The American Empire has truly become a Pox Americana in the eyes of the world, and exposure of its inner workings has become an urgent necessity. If the United States seems bent, as Magdoff and Sweezy suggested more than a decade ago, on playing “Samson in the temple of humanity” at least now there is a growing world awareness of that fact. The immediate task is to deepen this critical understanding in ways that will help equip humanity for the major anti-imperialist struggles that lie ahead.
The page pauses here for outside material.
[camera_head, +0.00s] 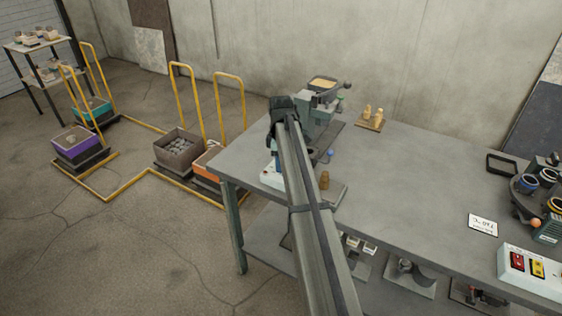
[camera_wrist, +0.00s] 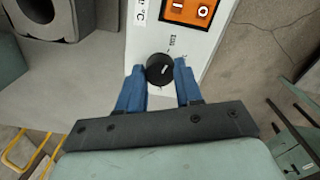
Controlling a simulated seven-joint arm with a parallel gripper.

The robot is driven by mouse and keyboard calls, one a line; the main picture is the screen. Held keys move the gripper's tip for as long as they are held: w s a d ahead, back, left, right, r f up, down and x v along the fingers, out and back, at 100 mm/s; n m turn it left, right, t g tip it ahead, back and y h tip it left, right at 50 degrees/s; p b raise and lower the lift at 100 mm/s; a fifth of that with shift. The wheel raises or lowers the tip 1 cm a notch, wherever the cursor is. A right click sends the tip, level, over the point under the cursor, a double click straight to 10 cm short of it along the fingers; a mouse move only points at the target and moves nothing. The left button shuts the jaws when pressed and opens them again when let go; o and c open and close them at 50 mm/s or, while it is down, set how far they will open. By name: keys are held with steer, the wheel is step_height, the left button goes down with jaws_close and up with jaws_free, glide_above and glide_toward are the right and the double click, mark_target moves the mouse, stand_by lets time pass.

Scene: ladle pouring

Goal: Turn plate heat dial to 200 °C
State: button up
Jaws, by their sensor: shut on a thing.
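The heat dial is a round black knob (camera_wrist: 160,69) on a white control panel (camera_wrist: 142,42), seen in the wrist view. A small pale mark and tiny lettering sit just above the knob, too small to read. My gripper (camera_wrist: 160,76) has its two blue fingers on either side of the knob and is shut on it. In the head view my arm reaches across the table to the white plate unit (camera_head: 272,178), and hides the dial and most of the unit.
A grey machine with a hopper (camera_head: 322,85) stands behind.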

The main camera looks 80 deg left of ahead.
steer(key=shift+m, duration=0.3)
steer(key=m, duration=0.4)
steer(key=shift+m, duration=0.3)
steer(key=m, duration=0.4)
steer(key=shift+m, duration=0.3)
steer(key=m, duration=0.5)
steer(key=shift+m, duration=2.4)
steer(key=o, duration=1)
* John F. Kennedy, “Commencement Address at American University,” June 10, 1963 http://www.jfklibrary.org./j061063.htm; V. D. Sokolovskii, Soviet Military Strategy (Englewood Cliffs, N.J.: Prentice-Hall, 1963), 149; originally published in the Soviet Union in 1962 under the title Military Strategy. In his speech Kennedy substituted ellipses in the main part of the quotation offered here. Here we quote from the same passage, replacing the ellipses with the actual text.
* Ronald Steel, Pax Americana (New York: Viking Press, 1967), 16–17, 268, 336.
* Chalmers Johnson, The Sorrows of Empire: Militarism, Secrecy and the End of the Republic (New York: Henry Holt, 2003), 1.
* Ronald Steel, Pax Americana (New York: Viking Press, 1970), 334.
* Harry Magdoff and Paul M. Sweezy, “Pox Americana,” Monthly Review, 43: 3 (July–August 1991), 1–13.